Y regresé al mismo lugar, donde siempre he estado, y pese a los años, mi presencia siempre se ha visto justifcada de una u otra manera. Quise revivir los mismos sentimientos que tuve en mi niñez. No lo quise hacer solo, quise volver a hacerlo como siempre he recordado, en casa de mis padres, mi casa. A las 5 de la mañana de este Viernes Santo, empapándome de las sensaciones y emociones que durante muchos años he vivido y he recordado.
Las túnicas moradas estaban preparadas junto con sus baberos y capiruchos delicadamente planchados, colgadas en sus perchas, la vieja caja de metal donde mi madre guardaba los corazones, los cordones, las medallas, los guantes negros.... el ir y venir de mis hermanos, mi padre de una habitación a otra en busca de algo olvidado, la luz especial que esa madrugada tiene el salón, sonidos de tulipas cuando estas se rozan y del varal cuando planta su picuda y fina base sobre el suelo, la típica pregunta si el nudo del cordón va al lado derecho o al lado izquierdo, el baile de capiruchos de un lado para otro para asignarse cada uno el suyo, y el retoque de ultima hora para que no falte ni un detalle. Todos estábamos preparados.
Procedimos a ir a la Casa de Jesús, dedicándole unos buenos días a cada hermano que nos cruzábamos en nuestro camino, y mientras caminaba no podía hacer otra cosa que imitar la estampa de mi padre colocando su capirucho sobre la tulipa, su varal al hombro, y el cordón milimétricamente colocado; el mismo cordón que me sirvió de guía durante muchos años, y del que no me separaba en las frías madrugadas cuando lo acompañaba a su lado.
Todo no podía ser tan bonito, el cielo nos tenía preparado algo con lo que amargamente contábamos horas antes, la lluvia. Decidimos acelerar el paso, y una vez en la Casa de Jesús, embriagado por el característico olor a incienso, perfúme del mismo cielo que se dirige hasta el fondo del alma, degusté el añorado y típico rosco, aunque esta vez con un sabor algo amargo, pues mi hermano nos daba la esperada noticia; la procesión habia sido suspendia. Quise poner algo de luz a esta madrugada y encendí las tres velas que portaba mi nuevo y estrenado varal, de igual forma procedió a hacerlo mi padre y mi hermano.
Sonó la campanilla, un sonido que no podría describir, porque con él vino mis recuerdos, la nostalgia, los sentimientos, las faltas de los que no están.
Real abajo tuve la sensación de que no habían pasado los años, seguía identificando a mi padre por su andares, y me sentí especial al verme rodeado de él y de mis hermanos.
En Santa María sonaron las primeras notas del Miserere, sobran las palabras.
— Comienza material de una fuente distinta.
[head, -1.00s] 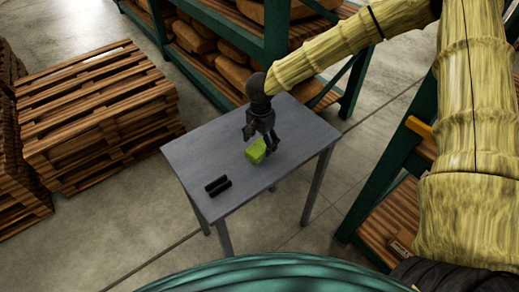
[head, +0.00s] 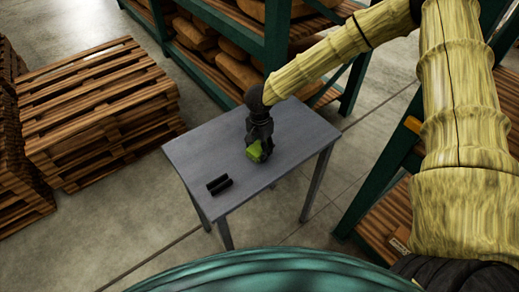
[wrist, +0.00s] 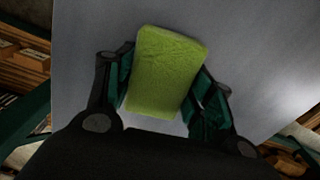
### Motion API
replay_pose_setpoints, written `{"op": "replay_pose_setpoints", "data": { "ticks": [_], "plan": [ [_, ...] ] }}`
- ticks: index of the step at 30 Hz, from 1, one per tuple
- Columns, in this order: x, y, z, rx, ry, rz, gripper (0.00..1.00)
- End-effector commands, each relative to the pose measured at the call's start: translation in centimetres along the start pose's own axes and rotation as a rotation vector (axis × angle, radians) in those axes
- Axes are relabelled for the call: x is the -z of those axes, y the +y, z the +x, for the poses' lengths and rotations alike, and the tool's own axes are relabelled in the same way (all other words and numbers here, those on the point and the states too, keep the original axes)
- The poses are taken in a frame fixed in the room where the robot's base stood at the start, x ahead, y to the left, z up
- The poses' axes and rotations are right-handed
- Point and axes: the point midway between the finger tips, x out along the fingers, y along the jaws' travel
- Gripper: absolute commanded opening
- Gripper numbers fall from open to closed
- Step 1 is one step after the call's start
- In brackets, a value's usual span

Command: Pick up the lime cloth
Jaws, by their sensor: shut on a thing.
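The lime cloth (head: 255,152) is a small folded yellow-green block on the grey table (head: 200,153). My gripper (head: 260,147) points down over it and is shut on it, hiding part of it in the head view. In the wrist view the lime cloth (wrist: 165,70) sits between the two fingers of my gripper (wrist: 162,98), with a finger against each side. I cannot tell whether the cloth is touching the tabletop or just above it.
Two black cylinders (head: 220,185) lie side by side near the table's front left edge. Wooden pallets (head: 100,105) are stacked to the left. Green-framed shelves (head: 275,40) with brown sacks stand behind the table, and another shelf (head: 385,180) is at the right.

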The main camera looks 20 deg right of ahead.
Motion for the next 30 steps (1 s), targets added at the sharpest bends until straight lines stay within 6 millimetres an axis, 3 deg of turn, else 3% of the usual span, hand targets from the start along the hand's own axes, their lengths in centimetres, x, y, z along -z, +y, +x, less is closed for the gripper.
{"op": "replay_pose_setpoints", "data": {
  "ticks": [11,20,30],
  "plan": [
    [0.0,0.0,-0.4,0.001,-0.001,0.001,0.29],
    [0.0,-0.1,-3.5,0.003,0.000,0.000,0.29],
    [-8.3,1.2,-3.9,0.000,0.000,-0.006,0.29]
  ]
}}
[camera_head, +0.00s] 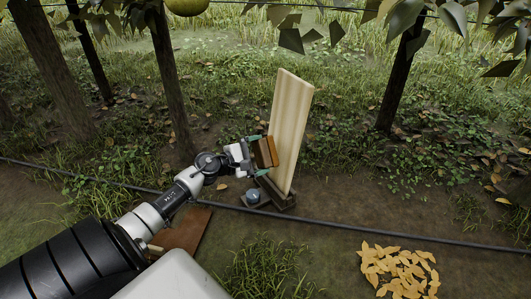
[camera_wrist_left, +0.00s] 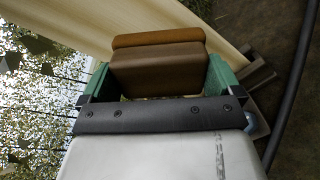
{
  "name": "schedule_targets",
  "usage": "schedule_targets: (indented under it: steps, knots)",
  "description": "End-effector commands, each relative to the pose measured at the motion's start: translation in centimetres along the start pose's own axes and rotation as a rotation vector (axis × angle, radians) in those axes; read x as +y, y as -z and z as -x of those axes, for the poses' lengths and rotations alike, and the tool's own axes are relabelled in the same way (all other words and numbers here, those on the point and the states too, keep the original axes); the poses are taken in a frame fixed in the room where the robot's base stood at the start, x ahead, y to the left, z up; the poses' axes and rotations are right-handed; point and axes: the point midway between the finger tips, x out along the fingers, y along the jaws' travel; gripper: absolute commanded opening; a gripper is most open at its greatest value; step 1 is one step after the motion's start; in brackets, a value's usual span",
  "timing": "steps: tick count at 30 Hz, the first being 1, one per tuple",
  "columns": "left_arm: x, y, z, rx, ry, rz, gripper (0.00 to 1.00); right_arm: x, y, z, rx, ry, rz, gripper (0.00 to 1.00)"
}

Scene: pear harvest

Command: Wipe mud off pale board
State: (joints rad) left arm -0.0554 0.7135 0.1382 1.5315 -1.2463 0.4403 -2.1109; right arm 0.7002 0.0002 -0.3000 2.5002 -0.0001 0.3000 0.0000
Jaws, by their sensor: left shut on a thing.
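The pale board (camera_head: 293,120) stands upright, leaning slightly, in a dark wooden base (camera_head: 283,203). It also shows behind the gripper in the left wrist view (camera_wrist_left: 83,22). My left gripper (camera_head: 257,153) is shut on a brown block-like wiper (camera_head: 267,152) with an orange-brown face layer. In the left wrist view the wiper (camera_wrist_left: 158,70) sits between the green fingers, its face turned to the board. It is at or very near the board's surface; I cannot tell if it touches. No mud shows on the visible part of the board. My right gripper is not in view.
A dark hose or cable (camera_head: 330,230) runs across the ground in front of the board. A small blue-grey round object (camera_head: 252,196) sits beside the base. Yellow leaves (camera_head: 399,270) lie at the lower right. Tree trunks (camera_head: 172,85) stand behind, with foliage hanging above.

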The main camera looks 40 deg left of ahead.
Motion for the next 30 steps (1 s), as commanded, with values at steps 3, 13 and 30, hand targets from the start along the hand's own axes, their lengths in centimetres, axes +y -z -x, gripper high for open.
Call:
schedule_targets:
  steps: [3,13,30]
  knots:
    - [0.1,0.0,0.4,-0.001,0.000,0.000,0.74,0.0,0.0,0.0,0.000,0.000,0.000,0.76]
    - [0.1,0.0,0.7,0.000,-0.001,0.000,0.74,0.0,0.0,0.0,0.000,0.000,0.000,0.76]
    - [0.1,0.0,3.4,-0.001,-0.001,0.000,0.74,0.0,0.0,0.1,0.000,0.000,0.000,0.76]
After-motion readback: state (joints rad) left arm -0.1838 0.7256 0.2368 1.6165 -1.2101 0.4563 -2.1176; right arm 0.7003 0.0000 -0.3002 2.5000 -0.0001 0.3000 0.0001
Después llegó mi nazarena, mi pequeña nazarena, Ainhoa, con su gorrito, su diminuta túnica y con una sonrisa increíblemente deslumbrante, también quería formar parte de todo esto y me hizó aún más feliz ese día con su presencia. Ella también quería poner su granito de arena. Su madre me dijo que nunca se había despertado tan temprano con esa sonrisa. Mi sobrino Hugo no iba a ser menos, ¿quien dijo que la madrugada era oscura teniendo la presencia de estos dos soles?.
Y así pasó esta mañana del Viernes Santo, con mi hija en el duro y laborioso trabajo de abrir el envoltorio de su tradicional purito americano con su pequeñas y torpes manitas, y como no, emplazándonos para el próximo Viernes Santo, para volver a revivirlo todo, si el tiempo no lo impide.
Solo me queda mencionar a mi mujer, Gabriela, gerundense, poco identificada con nuestra Semana Santa, con nuestras procesiones, con lo que se vive en Úbeda en esta Semana. Y que menos que darle las gracias por respetar mis creencias, mis tradiciones y mi ilusión para que nuestra hija Ainhoa forme parte de Jesús Nazareno y pueda vivir y sentir lo que su padre, su abuelo y sus titos llevan sintiendo durante tantos años.